Figure 8: Write Performance of a single shared file as the number of processes increases. A file size of 32 MB per process is utilized with 32 MB write operations. For each I/O library (Posix, MPI-IO, and HDF5) performance levels off at high core counts.
Subsetting I/O
At large core counts I/O performance can be hindered by the collection of metadata operations (File-per-process) or file system contention (Single-shared-file). One solution is to use a subset of application processes to perform I/O. This action will limit the number of files (File-per-process) or limit the number of processes accessing file system resources (Single-shared-file).
An example follows which creates an MPI communicatior that only includes I/O nodes (a subset of the total number of processes). This example also shows independent and collective I/O with MPI-I/O.
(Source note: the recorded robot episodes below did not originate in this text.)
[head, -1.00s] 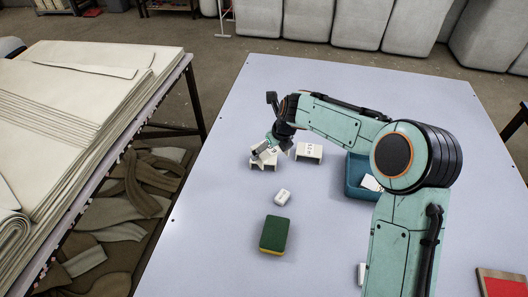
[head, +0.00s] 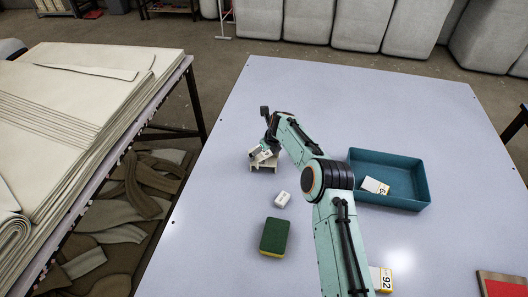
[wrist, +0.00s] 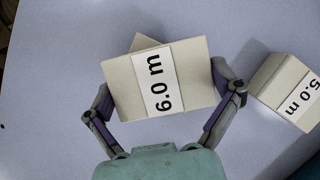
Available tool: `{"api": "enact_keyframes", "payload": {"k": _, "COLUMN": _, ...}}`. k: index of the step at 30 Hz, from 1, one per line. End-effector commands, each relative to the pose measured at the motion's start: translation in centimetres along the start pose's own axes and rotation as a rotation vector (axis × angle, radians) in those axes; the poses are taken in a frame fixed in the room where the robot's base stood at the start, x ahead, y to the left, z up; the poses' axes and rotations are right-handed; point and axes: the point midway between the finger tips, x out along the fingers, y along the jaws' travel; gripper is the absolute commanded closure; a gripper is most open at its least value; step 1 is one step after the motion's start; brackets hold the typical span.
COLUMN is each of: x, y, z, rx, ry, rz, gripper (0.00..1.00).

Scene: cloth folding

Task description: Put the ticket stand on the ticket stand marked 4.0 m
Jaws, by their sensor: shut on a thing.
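My gripper (wrist: 160,108) is shut on a cream ticket stand marked 6.0 m (wrist: 122,88), with one finger on each side of it. In the head view the held stand (head: 261,154) is small, with my gripper (head: 266,148) at its upper side. Another white stand (head: 266,166) is directly below it; its corner (wrist: 143,41) shows past the held stand in the wrist view, turned at an angle to it. The lower stand's label is hidden. I cannot tell whether the two touch. A stand marked 5.0 m (wrist: 283,88) is to the right, hidden by my arm in the head view.
A small white block (head: 282,199) and a green-yellow sponge (head: 274,236) lie nearer. A blue bin (head: 420,172) with a tag (head: 375,186) inside is at right. A tag marked 92 (head: 385,280) and a red-topped item (head: 505,285) are in front. The table's far part is clear.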

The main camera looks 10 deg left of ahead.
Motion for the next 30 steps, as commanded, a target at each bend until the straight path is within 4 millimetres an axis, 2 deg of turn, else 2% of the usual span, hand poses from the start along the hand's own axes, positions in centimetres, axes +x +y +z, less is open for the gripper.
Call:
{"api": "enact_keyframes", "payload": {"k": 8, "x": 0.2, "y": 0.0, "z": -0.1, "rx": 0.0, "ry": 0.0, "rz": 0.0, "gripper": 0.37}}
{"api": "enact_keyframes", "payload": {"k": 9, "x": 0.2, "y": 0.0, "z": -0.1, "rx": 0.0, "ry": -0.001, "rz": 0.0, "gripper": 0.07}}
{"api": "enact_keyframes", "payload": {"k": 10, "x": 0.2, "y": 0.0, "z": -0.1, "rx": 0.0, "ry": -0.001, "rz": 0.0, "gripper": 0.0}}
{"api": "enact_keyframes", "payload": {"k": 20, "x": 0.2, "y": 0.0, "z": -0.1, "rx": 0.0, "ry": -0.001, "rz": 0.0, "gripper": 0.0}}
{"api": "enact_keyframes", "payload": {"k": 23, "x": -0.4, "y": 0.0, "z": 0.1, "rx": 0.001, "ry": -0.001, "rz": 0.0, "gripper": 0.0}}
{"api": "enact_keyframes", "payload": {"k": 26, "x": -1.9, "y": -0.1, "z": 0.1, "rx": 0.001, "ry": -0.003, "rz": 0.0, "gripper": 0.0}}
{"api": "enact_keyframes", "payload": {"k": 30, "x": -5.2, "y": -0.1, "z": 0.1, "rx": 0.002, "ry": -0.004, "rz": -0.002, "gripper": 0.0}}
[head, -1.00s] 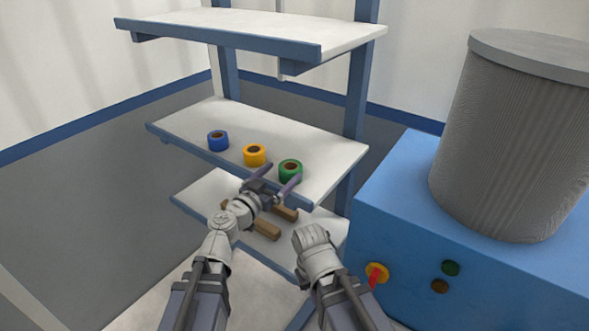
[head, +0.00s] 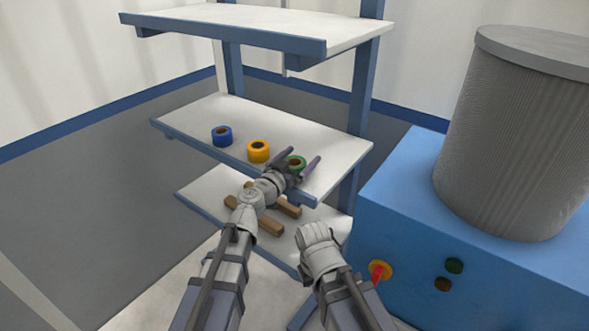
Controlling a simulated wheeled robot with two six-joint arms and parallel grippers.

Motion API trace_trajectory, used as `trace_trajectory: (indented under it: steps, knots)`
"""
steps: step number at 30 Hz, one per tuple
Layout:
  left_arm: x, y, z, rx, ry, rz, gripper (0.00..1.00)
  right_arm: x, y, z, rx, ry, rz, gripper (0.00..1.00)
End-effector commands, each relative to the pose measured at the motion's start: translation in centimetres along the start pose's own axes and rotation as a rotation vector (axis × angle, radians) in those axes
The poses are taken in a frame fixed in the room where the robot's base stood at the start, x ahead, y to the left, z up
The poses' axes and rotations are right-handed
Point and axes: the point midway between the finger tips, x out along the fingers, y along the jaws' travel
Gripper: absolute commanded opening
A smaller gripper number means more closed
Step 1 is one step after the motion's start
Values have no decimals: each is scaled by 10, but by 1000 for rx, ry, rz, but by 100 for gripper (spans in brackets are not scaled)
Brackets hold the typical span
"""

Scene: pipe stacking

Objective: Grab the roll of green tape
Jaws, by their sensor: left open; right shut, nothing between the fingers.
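The roll of green tape (head: 297,161) sits on the middle shelf, at the right end of a row of three rolls. My left gripper (head: 298,160) is open, with its two fingers reaching over the shelf's front edge on either side of the green roll. The gripper hides the front of the roll, and I cannot tell whether the fingers touch it. My right gripper (head: 315,232) is shut and empty, lower down in front of the shelves.
A yellow roll (head: 258,151) stands just left of the green one, and a blue roll (head: 222,136) farther left. The middle shelf (head: 333,153) is bare behind them. Wooden pieces (head: 257,219) lie on the lower shelf. A blue machine (head: 405,190) stands at right.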

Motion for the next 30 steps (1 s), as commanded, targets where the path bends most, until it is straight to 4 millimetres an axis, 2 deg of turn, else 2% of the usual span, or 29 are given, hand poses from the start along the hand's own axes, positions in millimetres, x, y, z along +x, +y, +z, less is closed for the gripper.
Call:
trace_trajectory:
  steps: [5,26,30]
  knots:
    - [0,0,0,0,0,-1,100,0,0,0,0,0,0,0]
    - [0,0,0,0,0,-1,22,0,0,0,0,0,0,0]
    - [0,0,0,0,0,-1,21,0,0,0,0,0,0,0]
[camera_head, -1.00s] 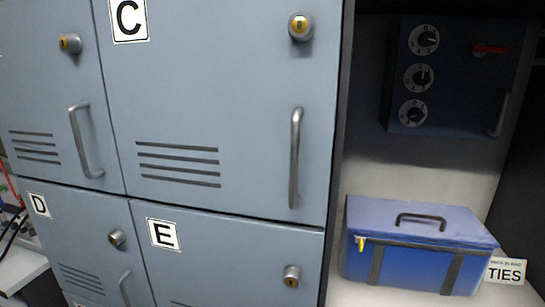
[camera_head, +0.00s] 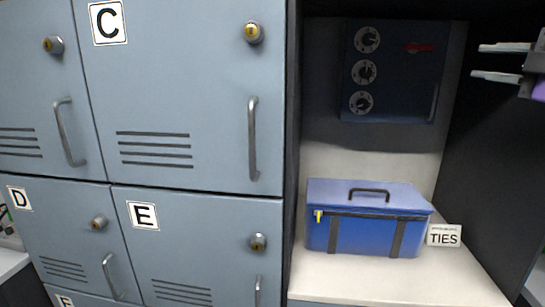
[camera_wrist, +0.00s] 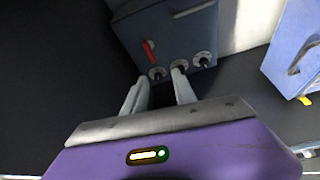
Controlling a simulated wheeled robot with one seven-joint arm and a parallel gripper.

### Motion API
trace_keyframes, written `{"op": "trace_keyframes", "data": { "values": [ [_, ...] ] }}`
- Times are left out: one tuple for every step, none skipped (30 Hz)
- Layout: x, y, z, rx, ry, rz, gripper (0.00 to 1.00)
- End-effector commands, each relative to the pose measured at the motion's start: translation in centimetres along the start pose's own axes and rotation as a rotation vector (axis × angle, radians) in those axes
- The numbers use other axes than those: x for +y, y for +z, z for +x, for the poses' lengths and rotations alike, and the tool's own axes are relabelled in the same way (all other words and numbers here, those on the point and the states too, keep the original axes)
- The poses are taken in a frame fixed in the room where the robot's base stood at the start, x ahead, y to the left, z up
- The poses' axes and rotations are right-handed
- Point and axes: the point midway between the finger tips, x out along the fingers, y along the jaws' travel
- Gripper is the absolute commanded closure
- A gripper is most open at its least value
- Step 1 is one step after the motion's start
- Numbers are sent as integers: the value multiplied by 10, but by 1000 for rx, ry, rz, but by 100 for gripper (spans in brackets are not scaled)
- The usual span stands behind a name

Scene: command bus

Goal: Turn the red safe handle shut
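The blue safe (camera_head: 388,95) is fixed on the back wall of the dark alcove, with three round dials down its left side. Its red handle (camera_head: 418,47) lies roughly level at the upper right of the safe's front. In the wrist view the red handle (camera_wrist: 149,51) shows beyond my fingertips, beside the dials. My gripper (camera_head: 488,61) enters from the right edge of the head view. Its two fingers are apart with nothing between them, and in the wrist view my gripper (camera_wrist: 160,92) points toward the safe without touching it.
A blue case (camera_head: 365,231) with a black handle stands on the white shelf (camera_head: 395,280) below the safe. A TIES sign (camera_head: 444,235) is beside it. Grey lockers (camera_head: 190,100) with protruding handles fill the left. The air before the safe is clear.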

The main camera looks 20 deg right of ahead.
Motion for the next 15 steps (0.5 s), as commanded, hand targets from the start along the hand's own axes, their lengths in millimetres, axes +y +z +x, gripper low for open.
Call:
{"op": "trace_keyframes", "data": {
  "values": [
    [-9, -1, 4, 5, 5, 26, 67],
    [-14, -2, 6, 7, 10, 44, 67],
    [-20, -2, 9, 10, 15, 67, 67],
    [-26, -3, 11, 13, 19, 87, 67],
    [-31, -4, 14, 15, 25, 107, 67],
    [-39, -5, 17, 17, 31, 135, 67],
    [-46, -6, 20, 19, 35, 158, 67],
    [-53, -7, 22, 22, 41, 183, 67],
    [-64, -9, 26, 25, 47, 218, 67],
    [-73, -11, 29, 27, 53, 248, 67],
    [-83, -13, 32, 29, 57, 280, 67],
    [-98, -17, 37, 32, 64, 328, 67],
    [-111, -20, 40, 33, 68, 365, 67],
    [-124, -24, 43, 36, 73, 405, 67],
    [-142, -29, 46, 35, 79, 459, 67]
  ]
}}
! listofionodes is an array of the ranks of writers/readers call MPI_COMM_GROUP(MPI_COMM_WORLD, WORLD_GROUP, ierr) call MPI_GROUP_INCL(WORLD_GROUP, nionodes, listofionodes, IO_GROUP,ierr) call MPI_COMM_CREATE(MPI_COMM_WORLD,IO_GROUP, MPI_COMMio, ierr) ! open call MPI_FILE_OPEN & (MPI_COMMio, trim(filename), filemode, finfo, mpifh, ierr) ! read/write call MPI_FILE_WRITE_AT & (mpifh, offset, iobuf, bufsize, MPI_REAL8, status, ierr) ! OR utilizing collective writes ! call MPI_FILE_SET_VIEW !& (mpifh, disp, MPI_REAL8, MPI_REAL8, "native", finfo, ierr) ! call MPI_FILE_WRITE_ALL !& (mpifh, iobuf, bufsize, MPI_REAL8, status, ierr) ! close call MPI_FILE_CLOSE(mpifh, ierr)
If you cannot implement a subsetting approach, it would still be to your advantage to limit the number of synchronous file opens. This is useful for limiting the number of requests hitting the metadata server (of which there is only one).